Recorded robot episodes
________________________________________

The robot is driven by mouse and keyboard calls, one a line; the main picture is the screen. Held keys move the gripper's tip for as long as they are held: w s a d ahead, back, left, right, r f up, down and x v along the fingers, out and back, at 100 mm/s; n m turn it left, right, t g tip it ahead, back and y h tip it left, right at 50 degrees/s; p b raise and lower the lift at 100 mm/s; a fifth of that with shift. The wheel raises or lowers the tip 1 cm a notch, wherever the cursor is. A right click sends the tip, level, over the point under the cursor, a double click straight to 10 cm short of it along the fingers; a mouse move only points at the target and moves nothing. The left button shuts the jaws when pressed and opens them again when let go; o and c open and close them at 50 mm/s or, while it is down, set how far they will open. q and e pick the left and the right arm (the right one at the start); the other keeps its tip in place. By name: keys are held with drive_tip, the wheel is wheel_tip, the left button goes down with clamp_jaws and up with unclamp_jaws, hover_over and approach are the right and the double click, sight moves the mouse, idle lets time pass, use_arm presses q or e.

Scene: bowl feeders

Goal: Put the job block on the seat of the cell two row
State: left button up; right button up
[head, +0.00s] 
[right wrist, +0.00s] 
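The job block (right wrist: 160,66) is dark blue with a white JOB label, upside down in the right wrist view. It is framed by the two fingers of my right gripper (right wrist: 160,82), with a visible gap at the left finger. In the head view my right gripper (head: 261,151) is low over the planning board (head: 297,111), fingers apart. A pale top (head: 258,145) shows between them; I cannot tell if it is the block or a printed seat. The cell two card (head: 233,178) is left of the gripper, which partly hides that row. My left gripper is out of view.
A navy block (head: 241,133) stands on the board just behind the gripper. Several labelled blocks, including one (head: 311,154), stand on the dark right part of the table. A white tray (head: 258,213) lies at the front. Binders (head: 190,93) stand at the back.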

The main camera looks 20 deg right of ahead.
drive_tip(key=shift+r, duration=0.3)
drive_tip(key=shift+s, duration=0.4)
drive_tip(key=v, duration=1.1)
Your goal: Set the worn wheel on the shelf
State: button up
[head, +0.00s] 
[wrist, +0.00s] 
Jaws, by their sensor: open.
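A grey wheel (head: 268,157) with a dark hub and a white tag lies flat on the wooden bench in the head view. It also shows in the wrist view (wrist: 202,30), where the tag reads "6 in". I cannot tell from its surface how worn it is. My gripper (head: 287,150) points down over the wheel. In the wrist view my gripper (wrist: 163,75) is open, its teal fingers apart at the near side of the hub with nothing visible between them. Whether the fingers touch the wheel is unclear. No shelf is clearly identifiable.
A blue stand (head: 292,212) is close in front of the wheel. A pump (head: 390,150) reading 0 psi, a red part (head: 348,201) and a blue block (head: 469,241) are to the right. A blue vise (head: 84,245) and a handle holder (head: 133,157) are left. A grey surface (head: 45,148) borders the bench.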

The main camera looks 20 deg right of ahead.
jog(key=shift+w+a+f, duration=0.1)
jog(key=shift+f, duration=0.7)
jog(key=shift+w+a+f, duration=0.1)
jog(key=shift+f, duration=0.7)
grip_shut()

________________________________________

- EXERCISE BRIEF
Going down the listing above, begin printing at the line with "[right wrist, +0.00s]" and finish with the line with "[wrist, +0.00s]", exactly as they appear.

- RESULT FOR THIS TASK
[right wrist, +0.00s] 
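The job block (right wrist: 160,66) is dark blue with a white JOB label, upside down in the right wrist view. It is framed by the two fingers of my right gripper (right wrist: 160,82), with a visible gap at the left finger. In the head view my right gripper (head: 261,151) is low over the planning board (head: 297,111), fingers apart. A pale top (head: 258,145) shows between them; I cannot tell if it is the block or a printed seat. The cell two card (head: 233,178) is left of the gripper, which partly hides that row. My left gripper is out of view.
A navy block (head: 241,133) stands on the board just behind the gripper. Several labelled blocks, including one (head: 311,154), stand on the dark right part of the table. A white tray (head: 258,213) lies at the front. Binders (head: 190,93) stand at the back.

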The main camera looks 20 deg right of ahead.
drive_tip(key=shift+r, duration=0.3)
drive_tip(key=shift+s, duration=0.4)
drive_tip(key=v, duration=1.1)
Your goal: Set the worn wheel on the shelf
State: button up
[head, +0.00s] 
[wrist, +0.00s] 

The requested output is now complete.